TASK STATEMENT: Can you output the records below exactly as they are written?

RECORDED DATA:

============================================================

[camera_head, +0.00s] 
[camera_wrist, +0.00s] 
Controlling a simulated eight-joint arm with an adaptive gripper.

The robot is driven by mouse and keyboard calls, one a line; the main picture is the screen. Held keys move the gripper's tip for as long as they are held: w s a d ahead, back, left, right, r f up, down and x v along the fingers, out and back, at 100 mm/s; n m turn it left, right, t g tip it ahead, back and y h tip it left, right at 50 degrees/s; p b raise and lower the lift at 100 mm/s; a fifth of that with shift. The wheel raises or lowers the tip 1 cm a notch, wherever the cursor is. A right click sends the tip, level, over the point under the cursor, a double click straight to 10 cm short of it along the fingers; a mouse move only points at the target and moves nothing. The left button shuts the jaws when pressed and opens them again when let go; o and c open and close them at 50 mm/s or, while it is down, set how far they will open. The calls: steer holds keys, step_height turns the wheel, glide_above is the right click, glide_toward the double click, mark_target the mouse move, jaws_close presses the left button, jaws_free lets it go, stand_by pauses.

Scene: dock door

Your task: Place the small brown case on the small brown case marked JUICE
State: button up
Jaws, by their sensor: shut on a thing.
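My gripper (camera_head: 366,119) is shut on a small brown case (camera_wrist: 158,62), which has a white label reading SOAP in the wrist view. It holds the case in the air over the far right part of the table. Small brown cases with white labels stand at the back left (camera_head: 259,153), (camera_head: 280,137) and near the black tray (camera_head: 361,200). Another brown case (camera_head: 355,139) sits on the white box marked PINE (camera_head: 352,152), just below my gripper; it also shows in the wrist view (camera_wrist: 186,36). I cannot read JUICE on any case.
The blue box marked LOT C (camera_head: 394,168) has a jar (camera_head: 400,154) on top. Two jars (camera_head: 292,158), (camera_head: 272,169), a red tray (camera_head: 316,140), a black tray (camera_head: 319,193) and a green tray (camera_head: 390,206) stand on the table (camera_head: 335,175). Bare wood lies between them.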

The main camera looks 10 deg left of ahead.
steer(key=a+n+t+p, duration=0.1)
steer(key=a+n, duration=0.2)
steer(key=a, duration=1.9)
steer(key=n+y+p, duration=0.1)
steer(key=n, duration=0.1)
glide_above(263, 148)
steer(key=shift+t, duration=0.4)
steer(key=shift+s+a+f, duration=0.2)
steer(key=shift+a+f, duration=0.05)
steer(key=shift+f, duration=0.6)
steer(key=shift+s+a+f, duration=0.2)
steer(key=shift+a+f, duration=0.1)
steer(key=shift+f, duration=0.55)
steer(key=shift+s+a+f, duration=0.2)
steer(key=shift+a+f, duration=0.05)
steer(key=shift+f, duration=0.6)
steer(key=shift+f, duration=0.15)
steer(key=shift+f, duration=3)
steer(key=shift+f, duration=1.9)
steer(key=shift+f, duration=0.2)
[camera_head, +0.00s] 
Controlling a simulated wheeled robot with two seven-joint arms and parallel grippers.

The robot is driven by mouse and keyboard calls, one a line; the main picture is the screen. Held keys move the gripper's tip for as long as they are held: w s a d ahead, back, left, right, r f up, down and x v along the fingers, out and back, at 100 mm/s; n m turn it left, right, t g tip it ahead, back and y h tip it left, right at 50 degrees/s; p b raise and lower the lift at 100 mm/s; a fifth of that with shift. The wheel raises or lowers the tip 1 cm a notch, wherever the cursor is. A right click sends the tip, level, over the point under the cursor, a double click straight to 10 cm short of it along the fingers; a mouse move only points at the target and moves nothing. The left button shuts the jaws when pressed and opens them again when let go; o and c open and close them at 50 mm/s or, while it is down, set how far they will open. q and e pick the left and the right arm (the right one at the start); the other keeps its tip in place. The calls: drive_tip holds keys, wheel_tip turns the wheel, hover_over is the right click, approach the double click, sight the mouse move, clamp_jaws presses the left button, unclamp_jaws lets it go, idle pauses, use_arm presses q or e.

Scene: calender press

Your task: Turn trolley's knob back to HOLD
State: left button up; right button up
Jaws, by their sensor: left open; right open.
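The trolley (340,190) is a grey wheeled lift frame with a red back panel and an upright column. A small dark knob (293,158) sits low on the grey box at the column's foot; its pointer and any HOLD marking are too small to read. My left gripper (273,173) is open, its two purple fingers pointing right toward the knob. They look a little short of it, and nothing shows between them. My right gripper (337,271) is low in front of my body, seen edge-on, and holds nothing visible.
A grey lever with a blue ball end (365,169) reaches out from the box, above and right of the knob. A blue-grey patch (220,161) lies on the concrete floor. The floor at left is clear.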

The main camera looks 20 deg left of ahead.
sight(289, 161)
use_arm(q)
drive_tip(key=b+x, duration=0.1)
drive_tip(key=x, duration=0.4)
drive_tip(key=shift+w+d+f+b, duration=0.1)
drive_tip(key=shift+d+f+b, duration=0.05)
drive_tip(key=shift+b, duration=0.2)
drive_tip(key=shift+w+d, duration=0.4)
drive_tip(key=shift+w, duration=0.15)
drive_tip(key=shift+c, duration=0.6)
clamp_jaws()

============================================================

SOLUTION TO THE PROBLEM:
[camera_head, +0.00s] 
[camera_wrist, +0.00s] 
Controlling a simulated eight-joint arm with an adaptive gripper.

The robot is driven by mouse and keyboard calls, one a line; the main picture is the screen. Held keys move the gripper's tip for as long as they are held: w s a d ahead, back, left, right, r f up, down and x v along the fingers, out and back, at 100 mm/s; n m turn it left, right, t g tip it ahead, back and y h tip it left, right at 50 degrees/s; p b raise and lower the lift at 100 mm/s; a fifth of that with shift. The wheel raises or lowers the tip 1 cm a notch, wherever the cursor is. A right click sends the tip, level, over the point under the cursor, a double click straight to 10 cm short of it along the fingers; a mouse move only points at the target and moves nothing. The left button shuts the jaws when pressed and opens them again when let go; o and c open and close them at 50 mm/s or, while it is down, set how far they will open. The calls: steer holds keys, step_height turns the wheel, glide_above is the right click, glide_toward the double click, mark_target the mouse move, jaws_close presses the left button, jaws_free lets it go, stand_by pauses.

Scene: dock door

Your task: Place the small brown case on the small brown case marked JUICE
State: button up
Jaws, by their sensor: shut on a thing.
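My gripper (camera_head: 366,119) is shut on a small brown case (camera_wrist: 158,62), which has a white label reading SOAP in the wrist view. It holds the case in the air over the far right part of the table. Small brown cases with white labels stand at the back left (camera_head: 259,153), (camera_head: 280,137) and near the black tray (camera_head: 361,200). Another brown case (camera_head: 355,139) sits on the white box marked PINE (camera_head: 352,152), just below my gripper; it also shows in the wrist view (camera_wrist: 186,36). I cannot read JUICE on any case.
The blue box marked LOT C (camera_head: 394,168) has a jar (camera_head: 400,154) on top. Two jars (camera_head: 292,158), (camera_head: 272,169), a red tray (camera_head: 316,140), a black tray (camera_head: 319,193) and a green tray (camera_head: 390,206) stand on the table (camera_head: 335,175). Bare wood lies between them.

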The main camera looks 10 deg left of ahead.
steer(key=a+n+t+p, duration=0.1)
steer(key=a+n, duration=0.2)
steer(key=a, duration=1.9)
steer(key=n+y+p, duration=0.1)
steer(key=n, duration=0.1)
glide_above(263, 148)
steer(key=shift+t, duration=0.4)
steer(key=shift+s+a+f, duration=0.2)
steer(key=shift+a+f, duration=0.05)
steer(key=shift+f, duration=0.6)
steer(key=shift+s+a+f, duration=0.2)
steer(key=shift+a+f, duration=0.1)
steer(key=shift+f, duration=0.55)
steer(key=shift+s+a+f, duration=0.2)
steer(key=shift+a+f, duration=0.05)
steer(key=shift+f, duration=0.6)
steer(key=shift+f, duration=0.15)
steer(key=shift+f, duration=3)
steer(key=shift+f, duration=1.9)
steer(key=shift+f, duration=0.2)
[camera_head, +0.00s] 
Controlling a simulated wheeled robot with two seven-joint arms and parallel grippers.

The robot is driven by mouse and keyboard calls, one a line; the main picture is the screen. Held keys move the gripper's tip for as long as they are held: w s a d ahead, back, left, right, r f up, down and x v along the fingers, out and back, at 100 mm/s; n m turn it left, right, t g tip it ahead, back and y h tip it left, right at 50 degrees/s; p b raise and lower the lift at 100 mm/s; a fifth of that with shift. The wheel raises or lowers the tip 1 cm a notch, wherever the cursor is. A right click sends the tip, level, over the point under the cursor, a double click straight to 10 cm short of it along the fingers; a mouse move only points at the target and moves nothing. The left button shuts the jaws when pressed and opens them again when let go; o and c open and close them at 50 mm/s or, while it is down, set how far they will open. q and e pick the left and the right arm (the right one at the start); the other keeps its tip in place. The calls: drive_tip holds keys, wheel_tip turns the wheel, hover_over is the right click, approach the double click, sight the mouse move, clamp_jaws presses the left button, unclamp_jaws lets it go, idle pauses, use_arm presses q or e.

Scene: calender press

Your task: Turn trolley's knob back to HOLD
State: left button up; right button up
Jaws, by their sensor: left open; right open.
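The trolley (340,190) is a grey wheeled lift frame with a red back panel and an upright column. A small dark knob (293,158) sits low on the grey box at the column's foot; its pointer and any HOLD marking are too small to read. My left gripper (273,173) is open, its two purple fingers pointing right toward the knob. They look a little short of it, and nothing shows between them. My right gripper (337,271) is low in front of my body, seen edge-on, and holds nothing visible.
A grey lever with a blue ball end (365,169) reaches out from the box, above and right of the knob. A blue-grey patch (220,161) lies on the concrete floor. The floor at left is clear.

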The main camera looks 20 deg left of ahead.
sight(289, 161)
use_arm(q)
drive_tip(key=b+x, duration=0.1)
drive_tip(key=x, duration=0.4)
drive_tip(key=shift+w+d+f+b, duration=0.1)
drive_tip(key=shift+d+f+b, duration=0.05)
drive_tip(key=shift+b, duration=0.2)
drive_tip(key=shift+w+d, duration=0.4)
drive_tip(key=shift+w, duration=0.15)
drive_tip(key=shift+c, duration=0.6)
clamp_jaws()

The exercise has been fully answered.